All in all, after the initial few days, there's far less scope for potential military resistance to the peacekeepers in Kosovo than there was in Bosnia - though in practice there was barely any opposition in Bosnia itself.

Q: But what about the KLA?

A: The KLA is to be "demilitarised" - a vague term, that can be interpreted in different ways. The general understanding of the term, though, is that the guerrilla army is to be transformed into a political movement.

Besides, some of the KLA's fighters are likely to be incorporated into the multi-ethnic community police whose establishment was envisaged at the failed Rambouillet talks - which may still be used as the basis for Kosovo's political development.

Q: If all the Serbian forces are to be pulled out of Kosovo, why is there a need to have a 50,000-strong peacekeeping mission in the province - nearly as big as the initial 60,000 soldiers deployed in Bosnia - when both Kosovo's territory and its population are less than half of Bosnia's?

A: I-For in Bosnia had a very limited mandate which was concerned almost entirely with the military implementation of the Dayton accords.
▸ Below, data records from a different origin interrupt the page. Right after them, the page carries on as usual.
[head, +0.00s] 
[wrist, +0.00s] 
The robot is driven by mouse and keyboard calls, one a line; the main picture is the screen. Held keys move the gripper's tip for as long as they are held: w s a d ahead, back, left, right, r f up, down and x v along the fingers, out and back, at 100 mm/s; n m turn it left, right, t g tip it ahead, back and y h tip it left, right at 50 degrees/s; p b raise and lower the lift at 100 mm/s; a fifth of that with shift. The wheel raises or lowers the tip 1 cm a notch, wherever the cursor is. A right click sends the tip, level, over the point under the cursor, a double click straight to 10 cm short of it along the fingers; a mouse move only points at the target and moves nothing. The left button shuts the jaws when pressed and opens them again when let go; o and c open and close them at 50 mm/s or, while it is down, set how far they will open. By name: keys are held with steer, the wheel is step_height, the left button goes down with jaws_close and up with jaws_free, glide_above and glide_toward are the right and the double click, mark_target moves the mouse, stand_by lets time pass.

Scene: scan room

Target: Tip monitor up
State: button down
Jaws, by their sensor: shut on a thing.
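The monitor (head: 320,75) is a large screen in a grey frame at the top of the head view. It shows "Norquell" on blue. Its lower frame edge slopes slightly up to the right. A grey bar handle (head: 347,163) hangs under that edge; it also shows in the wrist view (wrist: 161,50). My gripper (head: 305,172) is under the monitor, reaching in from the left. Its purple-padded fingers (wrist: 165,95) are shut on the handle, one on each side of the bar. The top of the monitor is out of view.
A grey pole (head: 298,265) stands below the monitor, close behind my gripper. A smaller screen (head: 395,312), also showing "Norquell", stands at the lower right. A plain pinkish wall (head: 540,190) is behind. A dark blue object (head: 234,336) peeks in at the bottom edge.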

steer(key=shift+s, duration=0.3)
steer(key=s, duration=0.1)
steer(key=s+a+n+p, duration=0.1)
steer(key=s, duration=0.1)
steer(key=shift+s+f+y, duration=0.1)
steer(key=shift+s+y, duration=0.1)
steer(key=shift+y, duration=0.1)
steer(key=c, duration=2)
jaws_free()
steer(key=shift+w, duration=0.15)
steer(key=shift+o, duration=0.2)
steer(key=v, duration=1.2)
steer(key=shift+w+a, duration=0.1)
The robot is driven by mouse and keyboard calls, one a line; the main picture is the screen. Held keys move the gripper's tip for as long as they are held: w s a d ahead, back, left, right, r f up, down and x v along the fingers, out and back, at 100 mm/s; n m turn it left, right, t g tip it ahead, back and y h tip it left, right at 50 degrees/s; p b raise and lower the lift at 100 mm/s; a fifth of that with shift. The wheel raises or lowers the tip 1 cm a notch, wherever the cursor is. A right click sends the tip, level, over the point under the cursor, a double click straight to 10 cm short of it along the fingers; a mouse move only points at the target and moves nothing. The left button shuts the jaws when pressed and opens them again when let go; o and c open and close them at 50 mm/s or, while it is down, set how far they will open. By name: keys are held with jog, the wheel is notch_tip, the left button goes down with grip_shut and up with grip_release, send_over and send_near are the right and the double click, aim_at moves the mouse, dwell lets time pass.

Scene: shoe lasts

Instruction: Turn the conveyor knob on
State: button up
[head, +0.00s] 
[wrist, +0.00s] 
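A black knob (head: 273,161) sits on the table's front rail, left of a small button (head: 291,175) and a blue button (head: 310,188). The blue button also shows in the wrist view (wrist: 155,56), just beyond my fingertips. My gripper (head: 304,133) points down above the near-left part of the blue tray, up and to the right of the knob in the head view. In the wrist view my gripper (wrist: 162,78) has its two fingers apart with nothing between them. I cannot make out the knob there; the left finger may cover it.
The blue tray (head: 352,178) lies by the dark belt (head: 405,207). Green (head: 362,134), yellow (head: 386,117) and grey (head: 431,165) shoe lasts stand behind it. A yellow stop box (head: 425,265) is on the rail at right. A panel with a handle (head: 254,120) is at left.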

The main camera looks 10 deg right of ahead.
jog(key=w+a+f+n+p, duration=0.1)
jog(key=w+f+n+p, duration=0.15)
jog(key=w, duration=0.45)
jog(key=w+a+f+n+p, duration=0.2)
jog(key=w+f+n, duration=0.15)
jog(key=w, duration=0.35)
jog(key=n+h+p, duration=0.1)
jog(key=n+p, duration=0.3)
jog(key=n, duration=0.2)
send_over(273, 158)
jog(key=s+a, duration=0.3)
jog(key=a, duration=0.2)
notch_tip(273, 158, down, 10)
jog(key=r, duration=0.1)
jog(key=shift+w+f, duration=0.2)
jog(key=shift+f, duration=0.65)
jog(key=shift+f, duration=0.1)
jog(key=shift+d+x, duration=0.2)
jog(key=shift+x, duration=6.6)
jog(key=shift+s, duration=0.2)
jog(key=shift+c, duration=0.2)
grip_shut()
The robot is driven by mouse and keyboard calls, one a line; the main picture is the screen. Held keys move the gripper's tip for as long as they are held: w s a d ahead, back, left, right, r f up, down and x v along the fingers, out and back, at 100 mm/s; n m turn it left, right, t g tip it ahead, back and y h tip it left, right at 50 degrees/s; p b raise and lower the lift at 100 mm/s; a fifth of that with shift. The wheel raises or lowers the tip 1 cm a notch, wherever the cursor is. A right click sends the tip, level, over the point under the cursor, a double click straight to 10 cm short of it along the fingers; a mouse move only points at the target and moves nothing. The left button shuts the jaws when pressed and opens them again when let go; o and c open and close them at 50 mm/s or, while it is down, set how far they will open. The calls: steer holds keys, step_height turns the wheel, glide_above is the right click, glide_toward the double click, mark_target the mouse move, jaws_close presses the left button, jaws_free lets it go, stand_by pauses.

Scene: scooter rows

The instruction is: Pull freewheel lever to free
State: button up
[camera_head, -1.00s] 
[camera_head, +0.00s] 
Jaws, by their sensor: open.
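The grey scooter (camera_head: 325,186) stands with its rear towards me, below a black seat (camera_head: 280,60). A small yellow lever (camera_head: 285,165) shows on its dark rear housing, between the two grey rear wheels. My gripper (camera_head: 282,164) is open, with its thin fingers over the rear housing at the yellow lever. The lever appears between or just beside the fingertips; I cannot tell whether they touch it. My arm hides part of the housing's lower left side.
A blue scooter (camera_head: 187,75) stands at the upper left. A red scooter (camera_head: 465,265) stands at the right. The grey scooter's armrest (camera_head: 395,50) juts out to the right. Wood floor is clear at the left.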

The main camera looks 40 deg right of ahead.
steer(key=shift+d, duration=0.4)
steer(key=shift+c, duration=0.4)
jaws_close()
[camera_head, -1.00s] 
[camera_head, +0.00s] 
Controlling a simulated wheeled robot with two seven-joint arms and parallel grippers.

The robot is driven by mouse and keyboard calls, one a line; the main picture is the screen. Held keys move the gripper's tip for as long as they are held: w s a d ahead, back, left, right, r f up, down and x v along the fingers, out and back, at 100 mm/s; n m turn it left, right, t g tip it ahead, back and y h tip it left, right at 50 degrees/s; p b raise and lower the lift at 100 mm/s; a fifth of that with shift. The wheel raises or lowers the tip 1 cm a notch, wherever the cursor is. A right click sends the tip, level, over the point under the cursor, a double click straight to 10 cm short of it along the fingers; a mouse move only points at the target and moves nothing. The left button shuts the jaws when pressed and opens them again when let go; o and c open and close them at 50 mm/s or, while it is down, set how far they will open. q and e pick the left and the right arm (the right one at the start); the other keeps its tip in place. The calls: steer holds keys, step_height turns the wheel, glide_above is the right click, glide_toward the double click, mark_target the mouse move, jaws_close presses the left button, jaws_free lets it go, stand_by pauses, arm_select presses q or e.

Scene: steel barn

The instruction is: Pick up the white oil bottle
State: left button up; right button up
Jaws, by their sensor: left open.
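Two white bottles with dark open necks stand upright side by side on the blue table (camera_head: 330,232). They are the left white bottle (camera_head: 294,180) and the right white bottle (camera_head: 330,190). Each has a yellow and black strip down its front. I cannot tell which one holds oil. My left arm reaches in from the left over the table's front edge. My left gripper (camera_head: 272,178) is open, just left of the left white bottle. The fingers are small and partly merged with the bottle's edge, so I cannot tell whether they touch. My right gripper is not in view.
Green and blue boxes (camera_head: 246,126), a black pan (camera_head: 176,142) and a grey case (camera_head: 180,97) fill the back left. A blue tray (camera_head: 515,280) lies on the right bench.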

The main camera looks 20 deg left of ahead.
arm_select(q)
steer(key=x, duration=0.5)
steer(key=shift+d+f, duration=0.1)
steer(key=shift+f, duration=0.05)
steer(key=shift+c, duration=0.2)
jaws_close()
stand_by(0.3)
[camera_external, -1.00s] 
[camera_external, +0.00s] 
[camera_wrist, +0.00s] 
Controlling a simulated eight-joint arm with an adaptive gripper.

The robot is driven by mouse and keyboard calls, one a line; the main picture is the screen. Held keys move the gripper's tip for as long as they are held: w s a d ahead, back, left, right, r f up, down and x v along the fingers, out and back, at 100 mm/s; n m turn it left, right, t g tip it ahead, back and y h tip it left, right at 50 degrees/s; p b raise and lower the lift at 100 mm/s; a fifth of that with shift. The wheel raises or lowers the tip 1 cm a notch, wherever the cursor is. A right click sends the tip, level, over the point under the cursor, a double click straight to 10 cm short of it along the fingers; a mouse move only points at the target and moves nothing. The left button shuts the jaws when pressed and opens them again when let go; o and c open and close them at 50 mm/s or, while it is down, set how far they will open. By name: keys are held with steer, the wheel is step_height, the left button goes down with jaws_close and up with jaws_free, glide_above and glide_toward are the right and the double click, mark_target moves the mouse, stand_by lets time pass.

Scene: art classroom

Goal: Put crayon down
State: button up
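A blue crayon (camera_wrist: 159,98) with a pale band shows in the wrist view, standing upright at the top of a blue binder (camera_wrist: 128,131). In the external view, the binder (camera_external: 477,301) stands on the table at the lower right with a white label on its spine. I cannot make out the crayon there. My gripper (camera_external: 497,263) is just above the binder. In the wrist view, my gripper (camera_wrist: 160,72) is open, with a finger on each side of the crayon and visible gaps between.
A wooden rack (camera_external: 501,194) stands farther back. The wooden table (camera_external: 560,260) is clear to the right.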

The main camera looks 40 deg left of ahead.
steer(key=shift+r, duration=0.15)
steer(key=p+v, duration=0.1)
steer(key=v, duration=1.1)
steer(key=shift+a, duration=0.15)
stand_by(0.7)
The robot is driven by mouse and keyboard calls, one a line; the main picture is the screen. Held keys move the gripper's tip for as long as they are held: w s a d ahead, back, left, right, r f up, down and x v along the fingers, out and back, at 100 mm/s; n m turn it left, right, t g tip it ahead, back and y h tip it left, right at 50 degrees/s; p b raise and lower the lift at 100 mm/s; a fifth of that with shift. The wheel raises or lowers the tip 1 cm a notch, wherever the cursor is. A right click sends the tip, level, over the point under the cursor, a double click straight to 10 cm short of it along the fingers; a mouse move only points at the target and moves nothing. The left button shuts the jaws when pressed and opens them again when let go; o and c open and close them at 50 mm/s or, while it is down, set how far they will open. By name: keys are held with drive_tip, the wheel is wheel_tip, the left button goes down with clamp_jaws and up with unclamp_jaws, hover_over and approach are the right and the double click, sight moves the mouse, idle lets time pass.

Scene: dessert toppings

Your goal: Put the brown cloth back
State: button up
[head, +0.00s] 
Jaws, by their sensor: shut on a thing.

Initially, I-For's commanders shied away from a whole range of other duties - such as helping refugees return to their homes or apprehending suspected war criminals. For example, it took 18 months before the peacekeepers made their first arrest of an indicted war criminal. In Kosovo, though, the peacekeepers are taking a much broader approach.

Q: Is K-For then going to adopt a more pro-active role?

A: It already has. K-For has already killed several armed Serbs who were reportedly shooting or threatening to shoot at the peacekeepers.


[ image: Russia is insisting on its own zone]
Russia is insisting on its own zone
By contrast, in Bosnia a number of snipers, apprehended by I-For, were handed over to the Bosnian Serb police - who then promptly released them.

And while in Bosnia I-For refused for many months to guard the sites of reported mass graves, K-For has now acted within hours of locating mass graves in the Kacanik area by ensuring there can be no tampering with the evidence.

Q: Any other tasks?

A: Yes, K-For will provide security - and perhaps in many cases logistical support - to help the return of hundreds of thousands of Kosovar Albanian refugees. Likewise, it's expected to lend a hand with many civil engineeering projects to help speed up reconstruction work.

Q: What about the continuing dispute over the role of Russian peacekeepers?

A: Nato would like the Russian presence in Kosovo to be similar to the arrangements that have worked so well in Bosnia.

There, a small, 2,000-strong Russian contingent has been attached to the US army in the American-controlled sector of the country. That Russian unit reports not directly to Nato but to an American general and to a Russian liaison officer based at Nato headquarters.

For the moment Moscow is insisting on a separate zone for Russia's peacekeepers in Kosovo. But Russia's stand remains unclear on a number of issues and it's not even certain whether it will deploy in full the 10,000-strong contingent it promised to send to Kosovo.